WASHINGTON — Beach traffic at the Chesapeake Bay Bridge has been a breeze compared to the trek through the long-term work zone on Maryland Route 404 this summer.
The widening of Route 404 from a two-lane to a four-lane highway between U.S. 50 and Denton, Maryland, is an 11.3-mile overhaul. Because summer traffic is heaviest on weekends, when many travelers bound for the Delaware beaches use the highway, crews are only scheduled to work on the road from noon Monday to noon Friday.
Maryland State Highway Administrator Greg Slater said that steady progress is being made and over the next few months, the roadbed and asphalt base will be put in place. Until then and for the rest of the summer, flagging and lane-shifts will force drivers to weave between old and new highway sections.

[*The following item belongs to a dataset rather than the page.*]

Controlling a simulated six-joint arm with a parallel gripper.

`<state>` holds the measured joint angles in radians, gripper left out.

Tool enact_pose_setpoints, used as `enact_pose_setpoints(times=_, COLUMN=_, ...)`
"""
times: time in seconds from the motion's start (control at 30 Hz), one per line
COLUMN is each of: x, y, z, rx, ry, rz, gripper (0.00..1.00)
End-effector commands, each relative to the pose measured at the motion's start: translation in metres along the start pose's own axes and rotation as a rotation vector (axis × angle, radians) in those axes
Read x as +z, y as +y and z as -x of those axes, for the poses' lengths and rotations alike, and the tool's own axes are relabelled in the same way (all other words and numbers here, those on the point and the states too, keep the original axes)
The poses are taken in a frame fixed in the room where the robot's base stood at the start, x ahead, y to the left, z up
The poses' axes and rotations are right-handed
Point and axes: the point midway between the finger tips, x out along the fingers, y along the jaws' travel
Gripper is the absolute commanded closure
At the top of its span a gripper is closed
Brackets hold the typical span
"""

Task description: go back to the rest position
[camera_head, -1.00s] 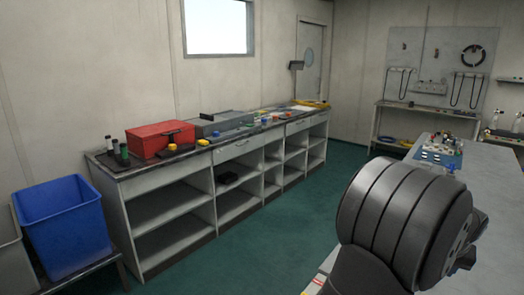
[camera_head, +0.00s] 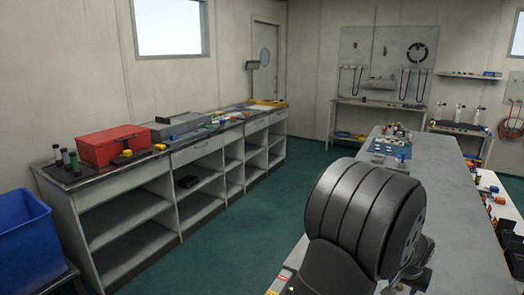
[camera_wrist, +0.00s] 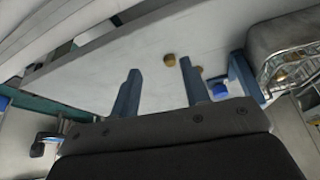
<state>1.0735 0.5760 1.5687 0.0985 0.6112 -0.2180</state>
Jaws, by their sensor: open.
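My gripper (camera_wrist: 157,85) shows in the wrist view with its two blue-grey fingers spread apart. It is open, and nothing is between the fingers. Beyond the fingertips is a pale grey surface with a small brass-coloured round piece (camera_wrist: 169,60) on it. In the head view, a large dark rounded part of my arm stands at the lower right, in front of the grey bench (camera_head: 450,200). The fingers cannot be made out in that view.
A long side counter (camera_head: 140,190) with open shelves runs along the left wall, with a red toolbox (camera_head: 112,145) on top. A blue bin (camera_head: 22,240) stands at the left. The green floor (camera_head: 310,175) between counter and bench is clear. A wire basket (camera_wrist: 290,70) is at the right in the wrist view.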

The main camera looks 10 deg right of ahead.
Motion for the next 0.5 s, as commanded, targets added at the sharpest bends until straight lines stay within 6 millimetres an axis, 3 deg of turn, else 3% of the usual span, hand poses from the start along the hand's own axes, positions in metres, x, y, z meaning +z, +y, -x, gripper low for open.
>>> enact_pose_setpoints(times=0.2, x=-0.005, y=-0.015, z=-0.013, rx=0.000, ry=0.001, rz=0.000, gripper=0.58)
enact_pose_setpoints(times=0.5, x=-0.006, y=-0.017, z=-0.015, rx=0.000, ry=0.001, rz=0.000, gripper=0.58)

“Anybody that drives through there now sees a project that is in full swing, working toward opening up by Thanksgiving this year. Most of the bridge work is really complete. We just finished pouring the deck on the extension of the (Route) 404 bridge above Norwich Creek,” Slater said.
The widening project will add shoulders and eliminate a series of dangerous turns at side streets, driveways and access roads. The upgrades will transform Route 404 from a quiet, country road into more of a controlled-access highway that’s better equipped for a mix of local and through traffic.
Between 2005 and 2014, 402 crashes and 12 fatalities occurred on Route 404, according to the highway administration.
“The severity of the collisions that we were seeing on this roadway were pretty horrific. The new roadway will not only give you that extra capacity to help manage traffic, but it will also have that grass median in between to separate the opposite flows of traffic,” Slater said.
The widening of the road will also allow for more efficient hurricane evacuations, Slater said.
“We have a record investment in construction right now — nearly $4 billion in active construction across the state — and (Route) 404 is just one example of a project that we’re doing in new and different ways … where folks can expect us to get that done in one construction season. We’re trying to minimize the disruption to our traveling public and really only impact only one summer of travel on the Eastern Shore.”
During the summer months, roughly 23,000 vehicles travel Route 404 every day.